Repeat the listing in full, word for word.

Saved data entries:
"""
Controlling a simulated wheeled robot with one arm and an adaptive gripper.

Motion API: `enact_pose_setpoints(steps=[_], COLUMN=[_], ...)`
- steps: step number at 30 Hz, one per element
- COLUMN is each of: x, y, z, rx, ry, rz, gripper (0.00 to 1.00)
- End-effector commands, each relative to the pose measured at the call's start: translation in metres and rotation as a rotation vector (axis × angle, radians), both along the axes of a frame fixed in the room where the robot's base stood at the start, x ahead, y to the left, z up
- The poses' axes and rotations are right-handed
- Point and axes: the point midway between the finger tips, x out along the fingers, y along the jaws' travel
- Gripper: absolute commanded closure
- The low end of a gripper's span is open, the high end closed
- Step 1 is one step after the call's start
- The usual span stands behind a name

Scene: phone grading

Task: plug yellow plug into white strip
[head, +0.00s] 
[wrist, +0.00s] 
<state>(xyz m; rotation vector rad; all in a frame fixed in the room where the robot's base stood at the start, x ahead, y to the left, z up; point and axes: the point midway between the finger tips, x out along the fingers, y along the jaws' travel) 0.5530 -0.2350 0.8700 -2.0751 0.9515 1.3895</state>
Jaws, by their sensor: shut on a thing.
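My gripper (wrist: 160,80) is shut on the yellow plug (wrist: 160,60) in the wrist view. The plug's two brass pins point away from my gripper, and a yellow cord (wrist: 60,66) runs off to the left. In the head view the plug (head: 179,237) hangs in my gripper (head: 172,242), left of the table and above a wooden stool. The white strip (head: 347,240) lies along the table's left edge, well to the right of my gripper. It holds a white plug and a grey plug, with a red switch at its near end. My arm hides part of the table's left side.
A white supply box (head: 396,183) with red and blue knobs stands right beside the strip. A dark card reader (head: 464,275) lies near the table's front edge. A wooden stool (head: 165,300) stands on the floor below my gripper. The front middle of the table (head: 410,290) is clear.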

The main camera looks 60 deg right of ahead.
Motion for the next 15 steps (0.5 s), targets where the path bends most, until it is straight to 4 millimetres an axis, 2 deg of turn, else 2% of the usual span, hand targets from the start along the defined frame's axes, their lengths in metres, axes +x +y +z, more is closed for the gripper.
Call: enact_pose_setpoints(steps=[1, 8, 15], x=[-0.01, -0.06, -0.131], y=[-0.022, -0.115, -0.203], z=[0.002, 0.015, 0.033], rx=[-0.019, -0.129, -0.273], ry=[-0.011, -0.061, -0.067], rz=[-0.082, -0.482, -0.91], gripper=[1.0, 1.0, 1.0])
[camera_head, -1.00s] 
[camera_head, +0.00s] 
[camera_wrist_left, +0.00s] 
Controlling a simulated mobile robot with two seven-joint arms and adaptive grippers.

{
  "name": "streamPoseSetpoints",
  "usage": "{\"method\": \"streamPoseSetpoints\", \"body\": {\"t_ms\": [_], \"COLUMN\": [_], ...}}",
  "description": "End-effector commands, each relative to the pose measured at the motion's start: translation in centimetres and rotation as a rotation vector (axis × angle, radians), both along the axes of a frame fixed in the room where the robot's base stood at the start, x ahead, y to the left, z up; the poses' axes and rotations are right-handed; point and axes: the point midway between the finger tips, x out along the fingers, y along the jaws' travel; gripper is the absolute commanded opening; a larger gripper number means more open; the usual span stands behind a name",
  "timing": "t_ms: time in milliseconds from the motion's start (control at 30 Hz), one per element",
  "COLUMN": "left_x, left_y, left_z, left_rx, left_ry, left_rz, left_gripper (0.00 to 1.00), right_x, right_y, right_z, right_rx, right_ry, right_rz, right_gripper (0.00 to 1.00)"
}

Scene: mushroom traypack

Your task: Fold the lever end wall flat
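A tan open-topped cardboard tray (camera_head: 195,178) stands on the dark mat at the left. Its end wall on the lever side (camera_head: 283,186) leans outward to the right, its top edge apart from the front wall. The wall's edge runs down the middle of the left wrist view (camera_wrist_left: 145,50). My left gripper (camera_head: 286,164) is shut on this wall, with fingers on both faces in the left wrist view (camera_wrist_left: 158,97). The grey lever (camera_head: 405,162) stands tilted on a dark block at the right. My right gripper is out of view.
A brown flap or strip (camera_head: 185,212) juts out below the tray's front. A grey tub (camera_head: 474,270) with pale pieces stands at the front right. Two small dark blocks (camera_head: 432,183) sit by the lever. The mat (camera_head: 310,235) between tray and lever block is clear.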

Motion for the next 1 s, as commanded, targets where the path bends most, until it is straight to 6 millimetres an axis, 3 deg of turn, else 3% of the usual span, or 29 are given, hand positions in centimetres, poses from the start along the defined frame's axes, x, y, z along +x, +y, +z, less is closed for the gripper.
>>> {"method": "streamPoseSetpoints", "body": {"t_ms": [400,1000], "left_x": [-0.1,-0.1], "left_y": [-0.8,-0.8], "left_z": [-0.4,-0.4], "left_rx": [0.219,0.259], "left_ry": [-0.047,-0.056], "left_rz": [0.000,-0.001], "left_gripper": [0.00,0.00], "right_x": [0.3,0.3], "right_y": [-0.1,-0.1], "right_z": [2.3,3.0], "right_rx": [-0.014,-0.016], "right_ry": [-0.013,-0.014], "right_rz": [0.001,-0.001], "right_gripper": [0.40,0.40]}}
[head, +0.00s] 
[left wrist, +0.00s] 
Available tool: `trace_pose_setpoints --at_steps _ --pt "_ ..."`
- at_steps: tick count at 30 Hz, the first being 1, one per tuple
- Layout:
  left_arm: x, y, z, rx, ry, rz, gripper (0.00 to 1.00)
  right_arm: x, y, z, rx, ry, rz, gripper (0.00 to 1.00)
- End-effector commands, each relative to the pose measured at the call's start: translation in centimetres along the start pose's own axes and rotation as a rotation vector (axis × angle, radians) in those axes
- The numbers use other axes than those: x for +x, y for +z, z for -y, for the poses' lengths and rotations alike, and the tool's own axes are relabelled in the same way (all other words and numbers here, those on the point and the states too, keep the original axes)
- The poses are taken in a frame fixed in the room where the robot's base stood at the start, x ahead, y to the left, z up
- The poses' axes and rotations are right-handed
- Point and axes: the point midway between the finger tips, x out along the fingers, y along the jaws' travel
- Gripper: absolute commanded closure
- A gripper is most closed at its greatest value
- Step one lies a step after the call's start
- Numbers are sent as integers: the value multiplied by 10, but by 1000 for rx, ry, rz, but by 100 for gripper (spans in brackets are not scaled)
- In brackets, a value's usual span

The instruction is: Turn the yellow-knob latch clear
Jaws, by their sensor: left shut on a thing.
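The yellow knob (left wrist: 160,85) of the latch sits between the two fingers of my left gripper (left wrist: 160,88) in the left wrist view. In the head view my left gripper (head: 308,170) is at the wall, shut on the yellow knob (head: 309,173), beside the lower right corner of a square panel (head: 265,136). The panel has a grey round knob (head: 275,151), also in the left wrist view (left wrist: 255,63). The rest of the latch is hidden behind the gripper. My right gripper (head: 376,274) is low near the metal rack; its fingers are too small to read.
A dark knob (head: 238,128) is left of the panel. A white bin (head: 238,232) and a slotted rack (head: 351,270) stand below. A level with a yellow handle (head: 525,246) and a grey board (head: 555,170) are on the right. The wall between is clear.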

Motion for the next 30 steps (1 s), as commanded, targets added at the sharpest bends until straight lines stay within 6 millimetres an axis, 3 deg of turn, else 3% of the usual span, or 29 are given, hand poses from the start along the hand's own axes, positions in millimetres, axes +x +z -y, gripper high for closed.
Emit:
"""
Solution to the exercise:
Controlling a simulated wheeled robot with one arm and an adaptive gripper.

Motion API: `enact_pose_setpoints(steps=[_], COLUMN=[_], ...)`
- steps: step number at 30 Hz, one per element
- COLUMN is each of: x, y, z, rx, ry, rz, gripper (0.00 to 1.00)
- End-effector commands, each relative to the pose measured at the call's start: translation in metres and rotation as a rotation vector (axis × angle, radians), both along the axes of a frame fixed in the room where the robot's base stood at the start, x ahead, y to the left, z up
- The poses' axes and rotations are right-handed
- Point and axes: the point midway between the finger tips, x out along the fingers, y along the jaws' travel
- Gripper: absolute commanded closure
- The low end of a gripper's span is open, the high end closed
- Step 1 is one step after the call's start
- The usual span stands behind a name

Scene: phone grading

Task: plug yellow plug into white strip
[head, +0.00s] 
[wrist, +0.00s] 
<state>(xyz m; rotation vector rad; all in a frame fixed in the room where the robot's base stood at the start, x ahead, y to the left, z up; point and axes: the point midway between the finger tips, x out along the fingers, y along the jaws' travel) 0.5530 -0.2350 0.8700 -2.0751 0.9515 1.3895</state>
Jaws, by their sensor: shut on a thing.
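My gripper (wrist: 160,80) is shut on the yellow plug (wrist: 160,60) in the wrist view. The plug's two brass pins point away from my gripper, and a yellow cord (wrist: 60,66) runs off to the left. In the head view the plug (head: 179,237) hangs in my gripper (head: 172,242), left of the table and above a wooden stool. The white strip (head: 347,240) lies along the table's left edge, well to the right of my gripper. It holds a white plug and a grey plug, with a red switch at its near end. My arm hides part of the table's left side.
A white supply box (head: 396,183) with red and blue knobs stands right beside the strip. A dark card reader (head: 464,275) lies near the table's front edge. A wooden stool (head: 165,300) stands on the floor below my gripper. The front middle of the table (head: 410,290) is clear.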

The main camera looks 60 deg right of ahead.
Motion for the next 15 steps (0.5 s), targets where the path bends most, until it is straight to 4 millimetres an axis, 2 deg of turn, else 2% of the usual span, hand targets from the start along the defined frame's axes, their lengths in metres, axes +x +y +z, more is closed for the gripper.
Call: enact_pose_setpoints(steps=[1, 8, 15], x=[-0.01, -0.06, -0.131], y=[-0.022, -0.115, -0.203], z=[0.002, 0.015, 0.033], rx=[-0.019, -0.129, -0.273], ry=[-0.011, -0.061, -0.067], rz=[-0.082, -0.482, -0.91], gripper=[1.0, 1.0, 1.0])
[camera_head, -1.00s] 
[camera_head, +0.00s] 
[camera_wrist_left, +0.00s] 
Controlling a simulated mobile robot with two seven-joint arms and adaptive grippers.

{
  "name": "streamPoseSetpoints",
  "usage": "{\"method\": \"streamPoseSetpoints\", \"body\": {\"t_ms\": [_], \"COLUMN\": [_], ...}}",
  "description": "End-effector commands, each relative to the pose measured at the motion's start: translation in centimetres and rotation as a rotation vector (axis × angle, radians), both along the axes of a frame fixed in the room where the robot's base stood at the start, x ahead, y to the left, z up; the poses' axes and rotations are right-handed; point and axes: the point midway between the finger tips, x out along the fingers, y along the jaws' travel; gripper is the absolute commanded opening; a larger gripper number means more open; the usual span stands behind a name",
  "timing": "t_ms: time in milliseconds from the motion's start (control at 30 Hz), one per element",
  "COLUMN": "left_x, left_y, left_z, left_rx, left_ry, left_rz, left_gripper (0.00 to 1.00), right_x, right_y, right_z, right_rx, right_ry, right_rz, right_gripper (0.00 to 1.00)"
}

Scene: mushroom traypack

Your task: Fold the lever end wall flat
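A tan open-topped cardboard tray (camera_head: 195,178) stands on the dark mat at the left. Its end wall on the lever side (camera_head: 283,186) leans outward to the right, its top edge apart from the front wall. The wall's edge runs down the middle of the left wrist view (camera_wrist_left: 145,50). My left gripper (camera_head: 286,164) is shut on this wall, with fingers on both faces in the left wrist view (camera_wrist_left: 158,97). The grey lever (camera_head: 405,162) stands tilted on a dark block at the right. My right gripper is out of view.
A brown flap or strip (camera_head: 185,212) juts out below the tray's front. A grey tub (camera_head: 474,270) with pale pieces stands at the front right. Two small dark blocks (camera_head: 432,183) sit by the lever. The mat (camera_head: 310,235) between tray and lever block is clear.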

Motion for the next 1 s, as commanded, targets where the path bends most, until it is straight to 6 millimetres an axis, 3 deg of turn, else 3% of the usual span, or 29 are given, hand positions in centimetres, poses from the start along the defined frame's axes, x, y, z along +x, +y, +z, less is closed for the gripper.
>>> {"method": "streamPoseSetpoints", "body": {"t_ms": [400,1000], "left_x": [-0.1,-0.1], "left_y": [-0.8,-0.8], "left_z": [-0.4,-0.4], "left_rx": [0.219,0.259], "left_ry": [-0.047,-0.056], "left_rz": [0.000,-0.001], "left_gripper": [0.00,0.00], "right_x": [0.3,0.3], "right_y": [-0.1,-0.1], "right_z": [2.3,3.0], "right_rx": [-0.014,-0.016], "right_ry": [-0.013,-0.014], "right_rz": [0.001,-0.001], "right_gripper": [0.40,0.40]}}
[head, +0.00s] 
[left wrist, +0.00s] 
Available tool: `trace_pose_setpoints --at_steps _ --pt "_ ..."`
- at_steps: tick count at 30 Hz, the first being 1, one per tuple
- Layout:
  left_arm: x, y, z, rx, ry, rz, gripper (0.00 to 1.00)
  right_arm: x, y, z, rx, ry, rz, gripper (0.00 to 1.00)
- End-effector commands, each relative to the pose measured at the call's start: translation in centimetres along the start pose's own axes and rotation as a rotation vector (axis × angle, radians) in those axes
- The numbers use other axes than those: x for +x, y for +z, z for -y, for the poses' lengths and rotations alike, and the tool's own axes are relabelled in the same way (all other words and numbers here, those on the point and the states too, keep the original axes)
- The poses are taken in a frame fixed in the room where the robot's base stood at the start, x ahead, y to the left, z up
- The poses' axes and rotations are right-handed
- Point and axes: the point midway between the finger tips, x out along the fingers, y along the jaws' travel
- Gripper: absolute commanded closure
- A gripper is most closed at its greatest value
- Step one lies a step after the call's start
- Numbers are sent as integers: the value multiplied by 10, but by 1000 for rx, ry, rz, but by 100 for gripper (spans in brackets are not scaled)
- In brackets, a value's usual span

The instruction is: Turn the yellow-knob latch clear
Jaws, by their sensor: left shut on a thing.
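The yellow knob (left wrist: 160,85) of the latch sits between the two fingers of my left gripper (left wrist: 160,88) in the left wrist view. In the head view my left gripper (head: 308,170) is at the wall, shut on the yellow knob (head: 309,173), beside the lower right corner of a square panel (head: 265,136). The panel has a grey round knob (head: 275,151), also in the left wrist view (left wrist: 255,63). The rest of the latch is hidden behind the gripper. My right gripper (head: 376,274) is low near the metal rack; its fingers are too small to read.
A dark knob (head: 238,128) is left of the panel. A white bin (head: 238,232) and a slotted rack (head: 351,270) stand below. A level with a yellow handle (head: 525,246) and a grey board (head: 555,170) are on the right. The wall between is clear.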

Motion for the next 30 steps (1 s), as commanded, targets added at the sharpest bends until straight lines stay within 6 millimetres an axis, 3 deg of turn, else 3% of the usual span, or 29 are given, hand poses from the start along the hand's own axes, positions in millimetres, axes +x +z -y, gripper high for closed.
Emit:

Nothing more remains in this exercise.